A hashtag is a word that is used after the symbol #. It can be used for a variety of reasons but it is generally used to bring attention to a particular topic and to unite tweeters. Topics can trend on twitter depending on how often the word or hashtag is used. You may often hear television presenters or radio DJs announcing what the hashtag is so that viewers can engage in an online conversation and provide feedback or questions to the producers, for example, #vinb for Tonight with Vincent Browne
A hashtag is a word used to summarise the conference after this symbol # and if tweeters click on it, they can see all the tweets related to that hashtag. The conference organisers should test the hashtag beforehand (to ensure it isn’t been used for other purposes) and should announce it. We use #klck for all our KLCK meetings and for generating interest in the run up to our monthly meetings.
Using Hashtags At Conferences
I have been using hashtags frequently to promote upcoming conferences, to share the content at the conference with those who cannot be there and to connect with others at the conference.
As most of the recent conferences I’ve attended have been based on social media, a hashtag was provided and many of the delegates used it. Of last weekend’s conference, very few people were on twitter and of those, very few were tweeting. I really missed the use of the hashtag. Why?
- It was an excellent conference and I wanted to share some of the nuggets of wisdom with my followers.
- I often use my tweets with hashtags as a form of note-taking to look back at later. 140 characters is perfect for notetaking.
- However, as I was the only person using the hashtag I’d invented (I discovered later that two or three others had used a different hashtag and tweeted with it a few times), I felt I was tweeting in a vacuum, I really missed the engagement of seeing what other delegates thought of the presentations and how they were absorbing the content.
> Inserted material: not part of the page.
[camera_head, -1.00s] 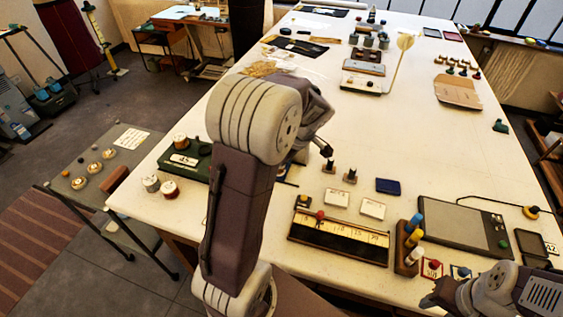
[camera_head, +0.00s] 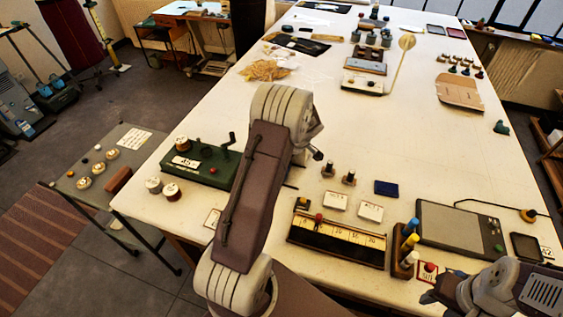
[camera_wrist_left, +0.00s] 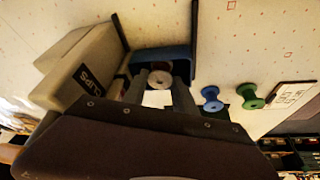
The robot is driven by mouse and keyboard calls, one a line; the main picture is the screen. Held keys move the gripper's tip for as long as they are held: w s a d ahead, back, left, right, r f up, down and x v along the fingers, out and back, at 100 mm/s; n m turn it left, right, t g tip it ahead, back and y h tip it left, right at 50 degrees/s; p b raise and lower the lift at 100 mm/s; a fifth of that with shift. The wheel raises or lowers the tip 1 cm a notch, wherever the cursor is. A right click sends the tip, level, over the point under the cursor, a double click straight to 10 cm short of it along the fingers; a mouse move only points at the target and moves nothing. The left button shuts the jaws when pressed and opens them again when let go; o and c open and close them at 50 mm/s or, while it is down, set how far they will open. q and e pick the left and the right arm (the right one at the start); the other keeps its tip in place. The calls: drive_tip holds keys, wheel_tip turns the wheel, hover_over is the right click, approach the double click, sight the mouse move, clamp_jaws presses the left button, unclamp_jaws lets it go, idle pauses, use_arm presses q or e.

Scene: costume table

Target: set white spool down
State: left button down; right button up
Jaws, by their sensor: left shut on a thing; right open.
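In the left wrist view, my left gripper (camera_wrist_left: 157,94) is shut on a white spool (camera_wrist_left: 160,79), which shows its pale round end between the fingers. A blue spool (camera_wrist_left: 211,98) and a green spool (camera_wrist_left: 250,97) stand to the right of the gripper, apart from it. Whether the white spool touches the surface below cannot be told. In the head view, my left arm hides its own gripper and the held spool. My right gripper (camera_head: 432,297) is open at the lower right, near the table's front edge.
A box marked CLIPS (camera_wrist_left: 82,72) stands close left of the left gripper, and a blue block-like thing (camera_wrist_left: 160,58) lies just beyond it. In the head view, a green winder (camera_head: 205,167), a ruler box (camera_head: 335,242) and a grey pad (camera_head: 460,226) lie on the table (camera_head: 440,150).

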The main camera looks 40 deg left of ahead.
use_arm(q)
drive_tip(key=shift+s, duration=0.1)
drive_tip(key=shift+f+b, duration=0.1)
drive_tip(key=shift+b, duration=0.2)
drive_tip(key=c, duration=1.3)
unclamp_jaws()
- I had forgotten how shy I am and how difficult I find going up to strangers at coffee and making conversation. Given that the conference was about ‘charisma’ I guess we were supposed to be practising what we were learning by chatting to strangers but I had become so accustomed to making connections with other tweeters via the hashtag and then arranging to meet at coffee.
- A hashtag creates rapport between people who are meeting for the first time – you gain a sense of the other person’s personality from their tweets and you know you have interests in common.